Company has become Brazil’s first carbon-neutral steelmaker
10/17/2022
Silvia Nascimento — Foto: Silvia Zamboni/Valor
At a time when there is a global race for decarbonization in the steel industry, the largest emitter of carbon dioxide in the industrial sector, Aço Verde do Brasil (AVB), a small long steel mill in Açailândia, Maranhão, has already overcome this challenge. The company already manufactures its steel without using fossil fuels. This has earned AVB — which has only seven years of operation — a certification issued by SGS as the first carbon-neutral manufacturer in this segment.
The mill’s emissions, measured since 2018 by SGS, were 0.1 tonne of CO2 per tonne of crude steel manufactured that year. In the following ones: 0.06, -0.04 and 0.02 tonne of carbon dioxide. The small increase in 2021 is linked to the start-up of the blast furnace 2. The measurements followed World Steel Association (WSA) standards.
The world average of CO2 emissions in the steel sector, involving the various types of mills, is 1.84 tonnes of CO2.
Silvia Nascimento — a shareholder together with other members of the Nascimento family — has been in the executive command of the company since April and wants more. “Our goal is to make AVB also a company with zero waste generation.” To achieve this, she is investing in projects to turn this waste into co-products for use in the company’s own facilities.

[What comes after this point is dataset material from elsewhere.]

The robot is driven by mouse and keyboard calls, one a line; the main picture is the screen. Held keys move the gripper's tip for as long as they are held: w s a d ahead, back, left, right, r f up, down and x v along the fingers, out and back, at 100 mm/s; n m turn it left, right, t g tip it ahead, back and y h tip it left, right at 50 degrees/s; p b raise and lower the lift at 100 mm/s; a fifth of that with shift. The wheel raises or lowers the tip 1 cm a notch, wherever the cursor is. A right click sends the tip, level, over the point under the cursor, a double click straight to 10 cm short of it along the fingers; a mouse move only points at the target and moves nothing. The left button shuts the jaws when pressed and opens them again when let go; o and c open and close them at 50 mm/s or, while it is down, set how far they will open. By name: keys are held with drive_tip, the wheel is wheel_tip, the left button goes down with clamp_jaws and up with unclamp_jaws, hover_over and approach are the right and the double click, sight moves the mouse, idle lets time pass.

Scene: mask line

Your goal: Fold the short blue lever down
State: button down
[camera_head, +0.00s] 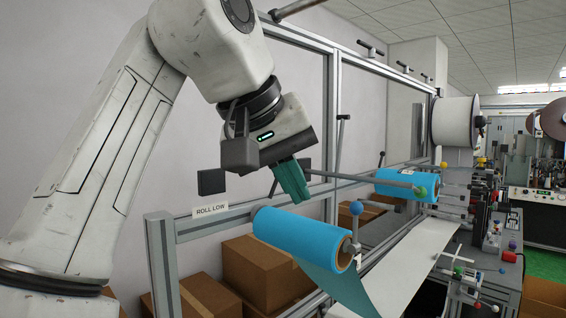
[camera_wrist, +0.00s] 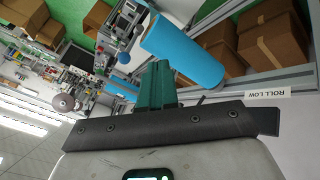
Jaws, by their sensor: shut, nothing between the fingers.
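The short lever with a blue ball knob (camera_head: 357,208) stands upright at the near right end of the front blue roll (camera_head: 300,235). In the wrist view the blue knob (camera_wrist: 124,58) shows beside the end of that roll (camera_wrist: 182,50). My gripper (camera_head: 297,198) has teal fingers that point down, above the roll and left of the knob, apart from both. In the wrist view my gripper (camera_wrist: 158,66) is shut and empty, with its tips to the right of the knob. The lower part of the lever is partly hard to make out.
A long rod with a green ball (camera_head: 420,192) crosses behind the lever. A second blue roll (camera_head: 405,184) lies farther back. Metal frame posts (camera_head: 333,130) stand behind my gripper. Cardboard boxes (camera_head: 262,272) sit below. Several small coloured knobs crowd the right side.

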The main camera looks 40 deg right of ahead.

“We don’t use fossil fuels and we reuse all the gases emitted at the plant in production equipment operations,” she said. “And now we will reuse all the waste.”

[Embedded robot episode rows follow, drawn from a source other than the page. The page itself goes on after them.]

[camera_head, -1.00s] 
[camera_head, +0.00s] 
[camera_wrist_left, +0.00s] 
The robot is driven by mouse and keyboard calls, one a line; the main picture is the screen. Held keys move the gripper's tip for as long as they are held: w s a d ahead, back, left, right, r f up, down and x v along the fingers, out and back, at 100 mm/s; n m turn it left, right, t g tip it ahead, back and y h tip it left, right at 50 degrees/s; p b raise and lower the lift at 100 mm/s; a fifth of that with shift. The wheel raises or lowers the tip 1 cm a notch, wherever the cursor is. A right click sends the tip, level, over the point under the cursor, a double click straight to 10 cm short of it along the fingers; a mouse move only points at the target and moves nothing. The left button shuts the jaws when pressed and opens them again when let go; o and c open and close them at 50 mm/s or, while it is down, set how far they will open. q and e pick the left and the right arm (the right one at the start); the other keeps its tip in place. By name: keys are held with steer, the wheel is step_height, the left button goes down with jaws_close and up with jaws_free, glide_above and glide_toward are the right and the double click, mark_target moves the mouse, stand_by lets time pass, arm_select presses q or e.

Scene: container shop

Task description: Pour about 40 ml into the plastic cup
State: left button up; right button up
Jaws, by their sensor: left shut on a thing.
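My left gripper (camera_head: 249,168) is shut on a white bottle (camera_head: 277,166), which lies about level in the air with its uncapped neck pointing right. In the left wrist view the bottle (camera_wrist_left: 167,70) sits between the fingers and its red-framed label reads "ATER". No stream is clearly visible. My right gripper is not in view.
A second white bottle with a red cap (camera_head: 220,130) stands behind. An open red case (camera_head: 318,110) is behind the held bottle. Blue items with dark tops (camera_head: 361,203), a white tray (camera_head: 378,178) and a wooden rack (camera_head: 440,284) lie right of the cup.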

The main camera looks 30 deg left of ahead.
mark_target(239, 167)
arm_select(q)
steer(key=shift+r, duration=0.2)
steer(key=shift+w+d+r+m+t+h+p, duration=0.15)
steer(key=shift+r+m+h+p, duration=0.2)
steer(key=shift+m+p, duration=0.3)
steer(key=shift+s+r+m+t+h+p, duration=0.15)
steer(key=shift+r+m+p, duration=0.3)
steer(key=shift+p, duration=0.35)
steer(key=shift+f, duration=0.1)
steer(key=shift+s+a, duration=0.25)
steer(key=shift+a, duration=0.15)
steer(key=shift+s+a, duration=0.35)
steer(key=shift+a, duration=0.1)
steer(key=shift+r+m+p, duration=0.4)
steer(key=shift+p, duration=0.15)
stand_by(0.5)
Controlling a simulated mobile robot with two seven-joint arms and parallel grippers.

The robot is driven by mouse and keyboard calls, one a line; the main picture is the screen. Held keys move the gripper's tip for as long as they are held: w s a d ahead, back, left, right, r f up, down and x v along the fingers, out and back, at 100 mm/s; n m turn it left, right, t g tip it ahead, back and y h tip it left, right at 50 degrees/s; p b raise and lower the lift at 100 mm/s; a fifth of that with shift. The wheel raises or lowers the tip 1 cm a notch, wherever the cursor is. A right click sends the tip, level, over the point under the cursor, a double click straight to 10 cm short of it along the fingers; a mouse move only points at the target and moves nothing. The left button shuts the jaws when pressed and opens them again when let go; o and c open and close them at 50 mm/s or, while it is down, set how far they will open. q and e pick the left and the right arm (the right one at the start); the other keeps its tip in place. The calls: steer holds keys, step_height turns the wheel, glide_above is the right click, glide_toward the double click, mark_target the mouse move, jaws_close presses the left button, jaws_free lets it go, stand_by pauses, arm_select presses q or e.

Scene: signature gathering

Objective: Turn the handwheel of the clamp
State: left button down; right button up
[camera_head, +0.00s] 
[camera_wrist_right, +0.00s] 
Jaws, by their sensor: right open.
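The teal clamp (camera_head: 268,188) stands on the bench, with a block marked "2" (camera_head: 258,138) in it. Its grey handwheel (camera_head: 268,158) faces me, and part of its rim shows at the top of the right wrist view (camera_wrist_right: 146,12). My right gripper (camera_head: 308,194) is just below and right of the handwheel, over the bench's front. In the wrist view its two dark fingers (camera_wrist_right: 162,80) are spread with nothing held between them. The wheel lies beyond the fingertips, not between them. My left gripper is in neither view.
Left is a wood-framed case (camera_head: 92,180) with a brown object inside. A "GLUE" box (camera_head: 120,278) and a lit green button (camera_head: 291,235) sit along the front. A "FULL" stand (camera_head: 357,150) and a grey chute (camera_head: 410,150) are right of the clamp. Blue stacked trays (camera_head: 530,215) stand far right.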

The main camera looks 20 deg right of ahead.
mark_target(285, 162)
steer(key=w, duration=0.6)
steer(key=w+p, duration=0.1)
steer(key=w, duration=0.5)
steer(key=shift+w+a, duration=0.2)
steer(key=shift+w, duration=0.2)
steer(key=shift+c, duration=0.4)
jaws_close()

While increasing steel production, after starting operation of a new blast furnace, the company is investing nearly R$70 million in a thermoelectric plant to generate 12 MW of energy from the recovery of gases generated in the production process. It is expected to be completed by the end of this month. The energy generated in the thermal plant will supply one third of the company’s consumption. It will replace part of the renewable energy that is currently purchased.
“Our philosophy is sustainability,” says the businesswoman and executive, a native of Belo Horizonte, capital of Minas Gerais state, who was “summoned” by her father at the end of 1999 to help him run the business of the Ferroeste group. “I have been with the company for 23 years. I left several things behind in the United States, where I was at that time, and became more involved in the family business.”
Since then, she has held leadership positions in the companies of the group. In 2008, a project arose to add value to pig iron, made by Gusa do Nordeste, and steelmaker AVB was created from this base in Açailândia.
The project faced some obstacles, including the global financial crisis (Lehman Brothers’ bankruptcy), which scared away potential financing and affected the purchase of equipment. After several years of persistence and investments of over R$1.5 billion, says Ms. Nascimento, the steel mill was ready. It started operating at the end of 2015 producing pig iron and billets.
Three years later, the company began with the rolling mill equipment, able to make 600,000 tonnes per year. It has become the largest long steel mill in the Northeast region.
The time of the steel mill construction process allowed the company to improve the project, the executive said. “We have a business that goes from planted eucalyptus forests, to make the biocarbon for the pig iron blast furnace, to the final product. We even have a gas factory installed in the plant, which is common only in large steel mills,” said Ms. Nascimento.
The executive has a degree in Business Administration from the University of Miami, where she lived for nine years, three of which in a boarding school. In Brazil, she took the Program for Development of Managers (PDD) at Fundação Dom Cabral, near Belo Horizonte, in 2004.
After that, a full dedication to the company. She has held several positions at AVB, until reaching the top, when she became CEO. Most of her time is divided into managing office in the capital city of Minas Gerais, where she lives, the mill in Açailândia — monitoring the operation — and São Paulo, for contacts with the financial market.
In 2021 and this year, the company issued two Certificates of Agricultural Receivables (CRA), totaling R$650 million, to strengthen its capital structure and invest in the eucalyptus reforestations (more than 60,000 hectares) it has in Maranhão and Piauí. Also at the end of last year, AVB obtained approval with the Securities and Exchange Commission of Brazil (CVM) in the B category (over-the-counter securities).
According to the executive, the company acts as if it were already publicly traded, publishing its earning reports on a quarterly basis and advancing in corporate governance. For 2023, for example, at the next shareholders’ meeting, she intends to appoint three independent board members. Today the board is formed by her, her father (who chairs it), her brother, and her sister. The members will be people with experience in the real estate market, sustainability, and the financial sector.
Is all of this a preparation for a future IPO on the stock exchange? Ms. Nascimento does not deny this, but says it is still too early to decide on an IPO.